Technical Thursdays: Size Matters
To help gain further market strategy insight, the time frame an investor uses will influence his/her conclusions. Take, for example, large cap versus the Smids.
If an investor takes the arbitrary and artificial time frames of year to date or one year perspective, there is no shift from the Smids and Micro cap to large cap. However, if an investor starts with the far more meaningful May/June 2006 correction, a very different picture emerges, as the first chart clearly shows.
Over this time frame, large and mega cap outperform the Smids and the Micro cap sectors. In fact, the performance order is mega (OEF) over large (SPX) over Smids (MDY and IJR) over Micro (IWC).

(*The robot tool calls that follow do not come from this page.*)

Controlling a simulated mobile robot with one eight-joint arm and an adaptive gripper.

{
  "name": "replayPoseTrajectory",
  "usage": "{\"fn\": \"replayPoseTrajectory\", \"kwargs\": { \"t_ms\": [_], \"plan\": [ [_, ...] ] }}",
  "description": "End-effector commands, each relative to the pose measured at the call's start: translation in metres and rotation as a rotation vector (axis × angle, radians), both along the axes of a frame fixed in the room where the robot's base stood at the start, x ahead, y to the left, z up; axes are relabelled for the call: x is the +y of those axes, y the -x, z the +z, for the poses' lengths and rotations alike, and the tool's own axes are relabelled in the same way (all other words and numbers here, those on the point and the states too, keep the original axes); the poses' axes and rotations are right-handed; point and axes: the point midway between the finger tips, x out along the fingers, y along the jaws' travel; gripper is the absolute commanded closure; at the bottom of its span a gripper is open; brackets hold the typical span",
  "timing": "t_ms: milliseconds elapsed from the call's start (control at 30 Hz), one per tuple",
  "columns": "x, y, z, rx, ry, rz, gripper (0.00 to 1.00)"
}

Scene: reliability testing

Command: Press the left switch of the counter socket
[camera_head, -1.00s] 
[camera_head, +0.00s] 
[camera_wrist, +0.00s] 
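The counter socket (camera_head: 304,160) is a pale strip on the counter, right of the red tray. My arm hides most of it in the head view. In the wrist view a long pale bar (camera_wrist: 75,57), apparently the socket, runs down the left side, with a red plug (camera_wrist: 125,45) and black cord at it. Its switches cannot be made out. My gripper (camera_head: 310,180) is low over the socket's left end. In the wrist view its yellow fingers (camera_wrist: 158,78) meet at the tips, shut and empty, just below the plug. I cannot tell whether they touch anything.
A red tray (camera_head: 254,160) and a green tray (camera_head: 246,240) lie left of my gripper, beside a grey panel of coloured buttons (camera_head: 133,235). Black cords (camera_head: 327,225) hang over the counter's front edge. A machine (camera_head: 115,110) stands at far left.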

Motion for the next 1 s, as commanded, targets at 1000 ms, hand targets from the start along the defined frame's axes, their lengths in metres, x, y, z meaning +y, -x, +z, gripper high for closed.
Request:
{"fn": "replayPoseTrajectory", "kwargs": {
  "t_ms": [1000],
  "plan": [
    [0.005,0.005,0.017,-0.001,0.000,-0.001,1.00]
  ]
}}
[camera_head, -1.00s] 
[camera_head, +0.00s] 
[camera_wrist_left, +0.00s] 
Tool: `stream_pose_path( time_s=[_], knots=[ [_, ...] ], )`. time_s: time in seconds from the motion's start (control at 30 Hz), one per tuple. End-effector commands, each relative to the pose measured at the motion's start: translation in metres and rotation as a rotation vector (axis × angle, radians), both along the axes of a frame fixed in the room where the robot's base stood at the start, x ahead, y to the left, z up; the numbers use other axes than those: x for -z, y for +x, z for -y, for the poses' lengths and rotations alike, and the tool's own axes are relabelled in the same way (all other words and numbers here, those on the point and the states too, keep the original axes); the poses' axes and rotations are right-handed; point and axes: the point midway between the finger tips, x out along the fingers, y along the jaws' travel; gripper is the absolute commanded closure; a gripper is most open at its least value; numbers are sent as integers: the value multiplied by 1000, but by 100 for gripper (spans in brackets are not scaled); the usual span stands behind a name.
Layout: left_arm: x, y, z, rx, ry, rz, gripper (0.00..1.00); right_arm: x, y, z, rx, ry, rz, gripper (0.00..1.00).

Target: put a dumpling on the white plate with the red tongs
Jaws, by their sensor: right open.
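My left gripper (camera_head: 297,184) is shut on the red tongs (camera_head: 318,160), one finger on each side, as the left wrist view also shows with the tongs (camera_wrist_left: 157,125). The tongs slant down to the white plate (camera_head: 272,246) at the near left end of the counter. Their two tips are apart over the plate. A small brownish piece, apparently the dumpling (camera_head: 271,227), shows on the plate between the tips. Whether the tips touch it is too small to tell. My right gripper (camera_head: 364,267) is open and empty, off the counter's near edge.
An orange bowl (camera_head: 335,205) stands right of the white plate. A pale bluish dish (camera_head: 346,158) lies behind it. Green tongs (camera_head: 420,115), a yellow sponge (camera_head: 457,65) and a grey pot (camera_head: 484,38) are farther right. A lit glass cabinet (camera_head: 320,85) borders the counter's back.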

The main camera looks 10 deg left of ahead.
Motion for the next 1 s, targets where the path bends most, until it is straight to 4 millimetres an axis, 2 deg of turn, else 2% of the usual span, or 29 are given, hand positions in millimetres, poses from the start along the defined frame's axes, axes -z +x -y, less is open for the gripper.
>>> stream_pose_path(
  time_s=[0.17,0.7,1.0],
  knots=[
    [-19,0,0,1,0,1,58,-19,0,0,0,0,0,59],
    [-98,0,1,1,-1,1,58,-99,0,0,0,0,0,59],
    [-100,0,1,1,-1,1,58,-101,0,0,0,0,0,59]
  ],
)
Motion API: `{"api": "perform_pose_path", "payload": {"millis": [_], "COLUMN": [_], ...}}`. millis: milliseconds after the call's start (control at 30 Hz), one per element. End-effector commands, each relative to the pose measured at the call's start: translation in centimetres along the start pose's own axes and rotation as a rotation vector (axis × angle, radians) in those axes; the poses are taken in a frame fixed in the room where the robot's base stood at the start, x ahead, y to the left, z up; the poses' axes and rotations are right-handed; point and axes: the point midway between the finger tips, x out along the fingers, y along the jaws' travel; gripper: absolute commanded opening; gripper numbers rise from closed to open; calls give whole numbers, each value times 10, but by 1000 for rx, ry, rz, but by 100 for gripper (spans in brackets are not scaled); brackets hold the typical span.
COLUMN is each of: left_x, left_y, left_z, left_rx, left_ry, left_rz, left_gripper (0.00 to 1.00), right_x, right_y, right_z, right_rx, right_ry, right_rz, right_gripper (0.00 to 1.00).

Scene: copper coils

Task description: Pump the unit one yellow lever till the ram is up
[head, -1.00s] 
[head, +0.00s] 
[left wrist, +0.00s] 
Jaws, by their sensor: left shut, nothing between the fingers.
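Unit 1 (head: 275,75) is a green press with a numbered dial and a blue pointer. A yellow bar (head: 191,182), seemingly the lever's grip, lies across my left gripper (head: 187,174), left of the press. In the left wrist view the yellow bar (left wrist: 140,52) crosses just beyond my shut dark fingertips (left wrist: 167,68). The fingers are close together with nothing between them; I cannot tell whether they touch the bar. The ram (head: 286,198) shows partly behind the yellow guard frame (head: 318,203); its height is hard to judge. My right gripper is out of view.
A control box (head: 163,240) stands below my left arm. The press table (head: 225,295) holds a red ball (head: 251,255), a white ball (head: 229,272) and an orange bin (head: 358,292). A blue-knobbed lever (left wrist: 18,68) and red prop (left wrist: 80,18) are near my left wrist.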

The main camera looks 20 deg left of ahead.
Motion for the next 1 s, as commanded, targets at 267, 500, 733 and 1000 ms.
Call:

Why use May/June 2006 as the starting point? Primarily because that is when the market’s behavior changed. That correction was the first of three (and counting) sharp corrective shocks to the equity markets, which just happened to coincide with the beginning of the end of monetary ease that is now being manifested in a credit squeeze. Moreover, it is also the start of the rise in volatility (see second chart).
Investment Strategy Implications
The investment climate changed in the spring of ‘06. And, while it may have taken investors a good year to truly appreciate that change (old habits die hard), the investment strategy implications are fairly clear: a lower portfolio risk profile is warranted.
If size equates to quality (which it does), then mega and large cap are the preferred investment styles to employ.